Speaking at a farm near Galashiels, Mr Osborne denied the Prime Minister and his allies were scaremongering by raising the spectre of a second independence vote, but warned it is part of a cocktail of dangers for Scotland if the UK backs Brexit.
“There are lots of risks at stake if we vote to leave,” he said.
“As I say the recent Scottish elections did not give the Nationalists a mandate to have another referendum and we do not want to give them any excuses.
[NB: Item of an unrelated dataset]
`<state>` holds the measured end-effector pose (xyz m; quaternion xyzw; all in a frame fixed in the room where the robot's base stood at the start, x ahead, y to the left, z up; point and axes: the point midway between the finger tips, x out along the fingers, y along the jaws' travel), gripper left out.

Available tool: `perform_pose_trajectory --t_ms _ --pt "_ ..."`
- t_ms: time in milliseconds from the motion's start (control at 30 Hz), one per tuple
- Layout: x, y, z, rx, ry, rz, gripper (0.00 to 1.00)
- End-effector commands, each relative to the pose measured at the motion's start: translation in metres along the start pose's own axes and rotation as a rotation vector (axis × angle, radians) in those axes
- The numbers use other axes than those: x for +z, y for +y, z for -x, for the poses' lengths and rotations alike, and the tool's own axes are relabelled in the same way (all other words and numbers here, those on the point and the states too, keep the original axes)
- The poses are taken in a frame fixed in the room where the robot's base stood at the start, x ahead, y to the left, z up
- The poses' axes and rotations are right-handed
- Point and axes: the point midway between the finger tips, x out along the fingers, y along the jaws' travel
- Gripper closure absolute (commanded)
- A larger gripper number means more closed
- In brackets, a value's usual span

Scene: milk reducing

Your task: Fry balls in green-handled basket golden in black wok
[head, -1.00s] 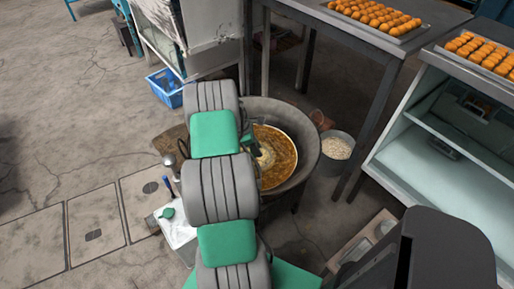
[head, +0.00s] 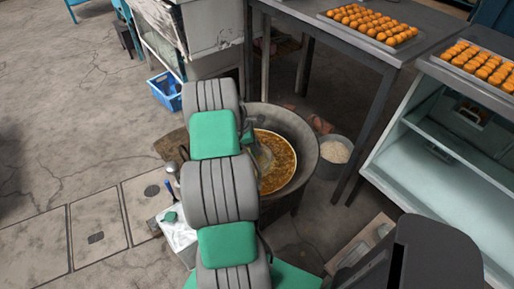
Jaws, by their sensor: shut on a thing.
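The black wok (head: 310,158) stands on the floor in the middle of the head view, holding brownish-golden oil (head: 281,165). My arm covers its left side. A greyish mesh basket (head: 264,158) shows at the left of the oil, just past my arm. Its handle is mostly hidden, and I cannot make out the balls in it or their colour. My gripper (head: 247,133) shows only as a dark sliver beside the arm, over the wok's left rim. It is shut on the basket's handle, though the grip itself is hidden.
A pot of pale grains (head: 335,152) stands right of the wok. Trays of orange balls lie on the grey table (head: 310,20) and the glass cabinet (head: 425,150). A small white stand (head: 182,238) with utensils is left of my arm.

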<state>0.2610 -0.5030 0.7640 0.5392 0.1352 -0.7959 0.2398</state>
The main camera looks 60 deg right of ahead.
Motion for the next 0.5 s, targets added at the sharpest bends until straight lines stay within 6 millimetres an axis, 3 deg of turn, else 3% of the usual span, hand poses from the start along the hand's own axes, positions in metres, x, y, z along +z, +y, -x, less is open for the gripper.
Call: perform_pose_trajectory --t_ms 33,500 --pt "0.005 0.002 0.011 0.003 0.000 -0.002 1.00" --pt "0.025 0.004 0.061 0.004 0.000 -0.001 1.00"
“The simplest way to deal with all of these issues – to make sure we have a strong economy, make sure Britain’s place in the world is assured, to make sure we see the back of Farage’s vision for Britain and make sure we are a United Kingdom – is by voting for Remain.”
Mr Osborne said Mr Farage and his dangerous rhetoric on immigrants is increasingly taking over the Leave campaign.
He said: “It is pretty disgusting and we want to say no to it.
“We want to say no to this mean-spirited, divisive, negative view of Britain that you get from Nigel Farage and company.”
The Chancellor also claimed Scotland would be “particularly badly hit” by Brexit.
Earlier he warned Scots that leaving the EU would trigger a “profound economic shock”, which would see unemployment soar by around 43,000 in two years.
In what many have seen as a re-run of the Project Fear tactics seen in the independence referendum, he used Treasury analysis to forecast a £4.5bn reduction in the size of the Scottish economy by 2018 post-Brexit.
That would include average house prices in Scotland £22,000 lower than if the UK voted to Remain.
Tom Harris, director of Scottish Vote Leave, accused the Chancellor of “scaremongering” and making up statistics and called on him to stop talking the Scotland and UK economy.
Nicola Sturgeon is arguing for Remain in a live EU debate on ITV on Thursday night, which will see her pitted against former London Mayor and leading Brexiteer Boris Johnnson.